U.S. Department of Education data shows 2.5 million children nationwide attend schools in districts that lack school libraries.
In these book deserts, a greater burden is placed upon educators to expand students’ access to books through classroom libraries. A new resource from First Book, a nonprofit network of educators who serve children in need, aims to help teachers improve these classroom spaces to better engage young readers.
Developed in collaboration with Susan Neuman, a professor of teaching and learning at New York University specializing in childhood education and early literacy development, the Literacy Rich Classroom Library Checklist is designed to help educators look beyond simply having books present in classrooms. Using the tool, educators can assess:
- The presentation of the physical classroom library space.
- The space’s frequency of use.
- The quantity, quality and diversity of books offered.
In a First Book survey of 1,200 educators released in tandem with the Literacy Rich Classroom Library Checklist, 96% of respondents said they have personally funded some or all of the library books in their classrooms, and 77% said they had done so for furnishings.

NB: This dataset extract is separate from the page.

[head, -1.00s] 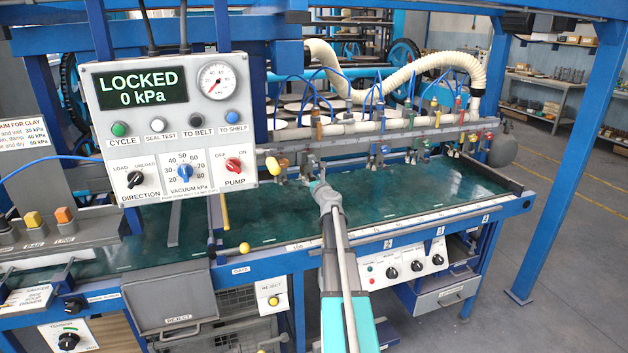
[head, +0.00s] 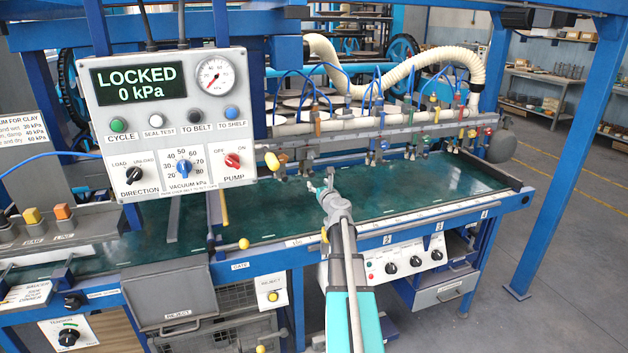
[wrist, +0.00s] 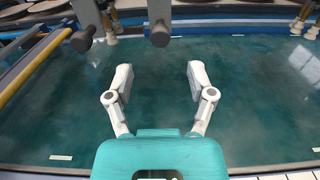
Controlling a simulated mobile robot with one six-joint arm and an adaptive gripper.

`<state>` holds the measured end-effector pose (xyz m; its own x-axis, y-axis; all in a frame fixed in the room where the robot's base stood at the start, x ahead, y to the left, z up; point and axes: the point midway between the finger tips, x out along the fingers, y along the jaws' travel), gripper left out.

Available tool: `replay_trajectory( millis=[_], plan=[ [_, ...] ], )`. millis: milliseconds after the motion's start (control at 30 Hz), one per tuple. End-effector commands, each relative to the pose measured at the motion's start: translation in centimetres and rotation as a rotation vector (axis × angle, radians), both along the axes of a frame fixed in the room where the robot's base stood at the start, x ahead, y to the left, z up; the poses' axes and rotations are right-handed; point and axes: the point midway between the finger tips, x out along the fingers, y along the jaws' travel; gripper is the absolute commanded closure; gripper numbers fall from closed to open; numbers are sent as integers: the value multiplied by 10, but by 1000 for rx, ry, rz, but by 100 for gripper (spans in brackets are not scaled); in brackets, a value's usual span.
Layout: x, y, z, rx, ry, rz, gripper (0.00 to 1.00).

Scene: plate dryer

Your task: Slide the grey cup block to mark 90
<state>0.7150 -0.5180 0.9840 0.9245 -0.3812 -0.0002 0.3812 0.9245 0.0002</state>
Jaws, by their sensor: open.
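My gripper (head: 318,185) is open and empty over the green belt (head: 430,185), in front of the rail of cup blocks. In the wrist view its two pale fingers (wrist: 158,78) are spread wide, with only belt between them. The cup blocks hang in a row along the grey rail (head: 345,142); they carry small orange, red, blue, green and yellow parts. I cannot tell for sure which one is the grey cup block. Two dark grey round-ended parts (wrist: 160,33) show just beyond the fingers in the wrist view. Mark 90 is not legible.
A control panel (head: 170,120) reading LOCKED, 0 kPa stands at the left. A yellow-ended rod (head: 243,244) stands near the belt's left. A pale scale strip (head: 400,222) runs along the front edge. The belt's right part is clear.

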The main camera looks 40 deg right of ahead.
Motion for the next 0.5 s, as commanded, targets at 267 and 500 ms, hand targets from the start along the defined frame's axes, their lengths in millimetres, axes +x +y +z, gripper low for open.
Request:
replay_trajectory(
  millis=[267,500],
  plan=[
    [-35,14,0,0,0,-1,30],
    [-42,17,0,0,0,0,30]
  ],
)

Furthermore, an average of $346 is spent out-of-pocket by each educator annually to put books and other materials in their classrooms.

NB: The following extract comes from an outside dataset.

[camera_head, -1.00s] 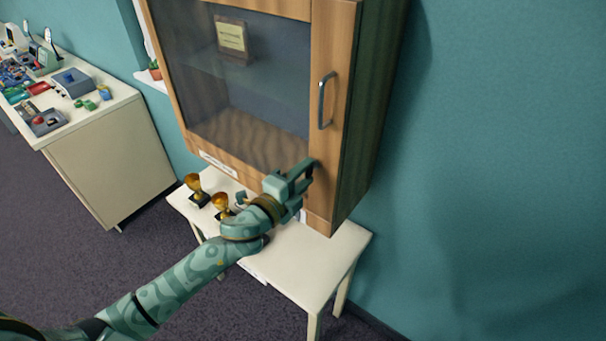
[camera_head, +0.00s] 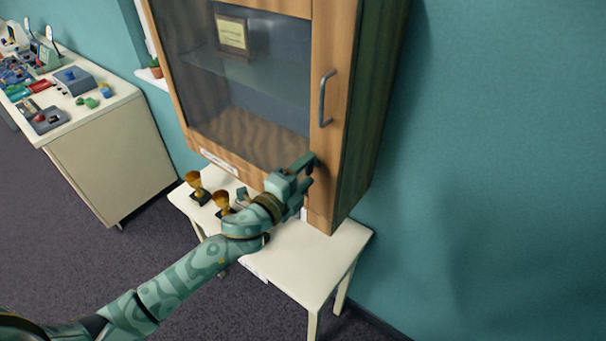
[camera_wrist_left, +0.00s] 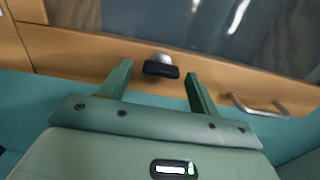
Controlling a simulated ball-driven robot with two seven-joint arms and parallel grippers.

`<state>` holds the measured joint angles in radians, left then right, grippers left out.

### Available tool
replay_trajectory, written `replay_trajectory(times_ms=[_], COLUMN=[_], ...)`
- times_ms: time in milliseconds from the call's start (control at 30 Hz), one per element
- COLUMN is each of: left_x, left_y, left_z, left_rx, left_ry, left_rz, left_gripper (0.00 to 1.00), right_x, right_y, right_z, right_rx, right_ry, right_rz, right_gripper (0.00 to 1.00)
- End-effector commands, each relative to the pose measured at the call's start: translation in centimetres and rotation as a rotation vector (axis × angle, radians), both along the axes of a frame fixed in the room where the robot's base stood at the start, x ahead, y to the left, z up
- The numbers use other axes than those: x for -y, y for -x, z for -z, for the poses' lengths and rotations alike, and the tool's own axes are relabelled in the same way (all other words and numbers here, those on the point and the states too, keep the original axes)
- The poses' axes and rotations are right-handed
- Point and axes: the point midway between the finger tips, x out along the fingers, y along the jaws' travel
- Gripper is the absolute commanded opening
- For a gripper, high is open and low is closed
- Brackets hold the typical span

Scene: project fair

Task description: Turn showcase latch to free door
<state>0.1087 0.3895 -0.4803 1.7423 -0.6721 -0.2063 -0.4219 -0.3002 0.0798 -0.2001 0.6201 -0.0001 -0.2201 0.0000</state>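The wooden showcase (camera_head: 320,190) hangs on the wall with its glass door (camera_head: 245,95) shut. A metal handle (camera_head: 323,98) is on the door's right side; it also shows in the left wrist view (camera_wrist_left: 258,106). The latch (camera_wrist_left: 161,69), a dark bar on a round silver base, sits on the wood, its bar roughly along the frame strip. My left gripper (camera_head: 306,168) is at the door's lower right corner. In the left wrist view its two fingers (camera_wrist_left: 159,73) are apart, one on each side of the latch; contact cannot be told. My right gripper is out of view.
A white table (camera_head: 300,262) stands under the showcase, with gold trophies (camera_head: 222,201) on its left side. A framed plaque (camera_head: 232,33) is behind the glass. A cabinet (camera_head: 110,150) with small gadgets on top stands at left. The wall at right is bare.

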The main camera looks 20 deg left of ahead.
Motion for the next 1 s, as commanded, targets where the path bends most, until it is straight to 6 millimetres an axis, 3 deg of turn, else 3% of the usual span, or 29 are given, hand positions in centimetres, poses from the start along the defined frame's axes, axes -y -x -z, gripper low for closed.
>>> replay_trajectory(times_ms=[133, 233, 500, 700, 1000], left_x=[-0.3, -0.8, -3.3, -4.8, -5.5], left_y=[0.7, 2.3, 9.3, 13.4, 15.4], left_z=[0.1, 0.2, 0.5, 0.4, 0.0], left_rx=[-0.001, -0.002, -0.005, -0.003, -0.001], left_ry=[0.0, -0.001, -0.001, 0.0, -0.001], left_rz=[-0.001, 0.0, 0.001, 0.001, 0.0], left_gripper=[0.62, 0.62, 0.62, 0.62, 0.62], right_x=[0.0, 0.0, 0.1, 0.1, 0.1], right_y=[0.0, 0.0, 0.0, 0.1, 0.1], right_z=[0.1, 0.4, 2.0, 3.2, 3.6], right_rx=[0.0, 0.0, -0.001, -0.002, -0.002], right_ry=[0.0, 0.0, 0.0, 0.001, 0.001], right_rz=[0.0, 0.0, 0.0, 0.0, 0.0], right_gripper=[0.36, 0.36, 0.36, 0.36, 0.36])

“The fact that it takes nearly a third of our educators more than 10 years spending $346 a year of their own money to build their classroom libraries highlights the urgency of our mission to provide access to high-quality, low-cost and free books to support educational equity,” said Kyle Zimmer, president and CEO of First Book, in a statement.
While more than 85% of respondents said the books in their classroom libraries were generally in good condition and represent a variety of genres, they estimated just 40% of their selections represent diverse cultures. Nearly a third said they didn’t consider their classroom libraries to have an adequate representation of diverse cultures.
Notably, book challenges in recent years have had a chilling effect on efforts to include inclusive literature in school libraries. The American Library Association’s Office for Intellectual Freedom recorded 1,597 individual book challenges to schools, libraries, and universities in 2021.
Additional findings in the First Book survey include:
- 54% of educators reported having 10 or fewer books per child, with 58% saying they lack the recommended 44 books per child and cannot reach that standard on their own.
- 51% of respondents said their classroom libraries lack a rotating selection of books.
- 46% did not have multiple copies of popular books in their classroom libraries, presenting further hurdles for having children read and discuss the same books.